The stated goal of the ATVM program is to improve the fuel efficiency of the overall American auto fleet. However, it is hard to justify this federal investment, as vehicles being subsidized are far beyond the means of average taxpayers. Tesla Motors, a California-based startup company, received $465 million. Although the company has two more models expected to debut in the next two years, currently the only model offered for sale is the Tesla Roadster. Owners of the roughly 2,000 worldwide Roadsters on the road today shelled out six figures for the flashy electric sports car. The electric batteries alone cost $40,000.

Fisker Automotive, the recipient of $529 million in ATVM loans, also has just a single six-figure model for sale, the Karma. The hybrid luxury vehicle is only beginning to roll out now, and sales are not expected to reach Fisker’s goal of 3,000 in 2012.

While the federal government should not be in the business of providing low-interest loans to automotive manufacturers, it is even worse that the loans are subsidizing high-end models in limited production that few can afford. Fuel efficiency goals will never be met through the ATVM under these circumstances.

A stipulation in the DOE’s criteria for ATVM loans requires the manufacturing of the proposed vehicles or parts to occur in the United States. Taxpayers should be incensed to know that the Fisker Karma is being built in Finland. In addition, the requirement has not prohibited the DOE from granting loans to Nissan ($1.4 billion, Japan) and Severstal ($730 million, Russia). The manufacturing jobs may go to plants in the United States, but the bottom line profit will go to corporate headquarters. The U.S. government should not be subsidizing capital investments for foreign corporations, especially in a globally competitive economy.

The fiscal health of the ATVM loans may not be as poor as other DOE lending programs, such as the $535 million wasted on Solyndra, but the ATVM is not trouble-free. Fisker has downgraded its sales expectations for the Karma several times, and as a result of missed milestones, has been blocked by the DOE from drawing more ATVM loan funds. The company laid off workers and construction ceased at a closed manufacturing plant in Delaware intended to be the future site of production. Rumors of impending demise hang on the company like an albatross.

The $7.5 billion subsidy appropriated for ATVM by Congress in 2008 is also drawing down more rapidly than anticipated. A report from the Government Accountability Office now estimates that the appropriation will not be enough to cover the full cost of the $25 billion worth of low-interest loans authorized through the ATVM program.

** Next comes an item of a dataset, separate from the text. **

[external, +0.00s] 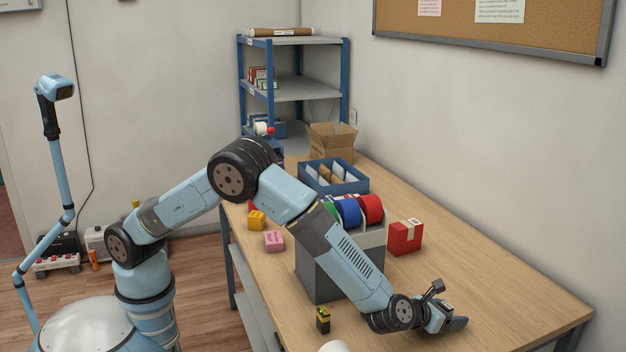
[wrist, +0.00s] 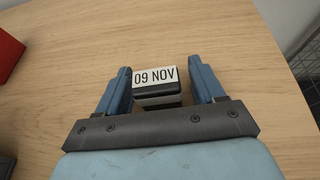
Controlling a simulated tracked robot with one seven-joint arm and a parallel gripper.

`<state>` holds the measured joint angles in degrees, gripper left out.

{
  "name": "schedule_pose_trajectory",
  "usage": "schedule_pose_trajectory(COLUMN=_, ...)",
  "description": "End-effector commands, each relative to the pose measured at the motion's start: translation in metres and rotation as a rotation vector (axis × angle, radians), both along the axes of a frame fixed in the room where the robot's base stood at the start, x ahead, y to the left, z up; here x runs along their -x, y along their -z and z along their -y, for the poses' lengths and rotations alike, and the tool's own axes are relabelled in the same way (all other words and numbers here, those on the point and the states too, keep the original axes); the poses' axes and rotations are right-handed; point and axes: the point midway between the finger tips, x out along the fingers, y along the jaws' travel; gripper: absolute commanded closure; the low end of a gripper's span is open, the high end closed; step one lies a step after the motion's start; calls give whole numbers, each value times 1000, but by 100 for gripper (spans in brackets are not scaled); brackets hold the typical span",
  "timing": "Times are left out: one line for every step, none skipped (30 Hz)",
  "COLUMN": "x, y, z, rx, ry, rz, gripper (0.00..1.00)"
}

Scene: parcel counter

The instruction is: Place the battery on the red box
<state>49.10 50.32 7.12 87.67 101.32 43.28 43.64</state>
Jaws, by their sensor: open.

In September 2011, House Republicans unsuccessfully attempted to cut $1.5 billion remaining from the original $7.5 billion subsidy appropriation as an offset for increased disaster relief. For American taxpayers weary of continued corporate welfare, a cut is not enough. Congress should eliminate the remainder of the subsidy appropriation not already tied to disbursed loans and apply it to deficit reduction. Removing the authorization for any further ATVM loans is also necessary.

Until Congress acts, the DOE has the authority to loan out $16 billion more through ATVM to select winners of its choosing in the automotive industry. Taxpayers beleaguered by a stagnant economy can scarcely afford to subsidize multi-billion dollar capital investments for the production of a few thousand exorbitantly expensive fuel-efficient vehicles.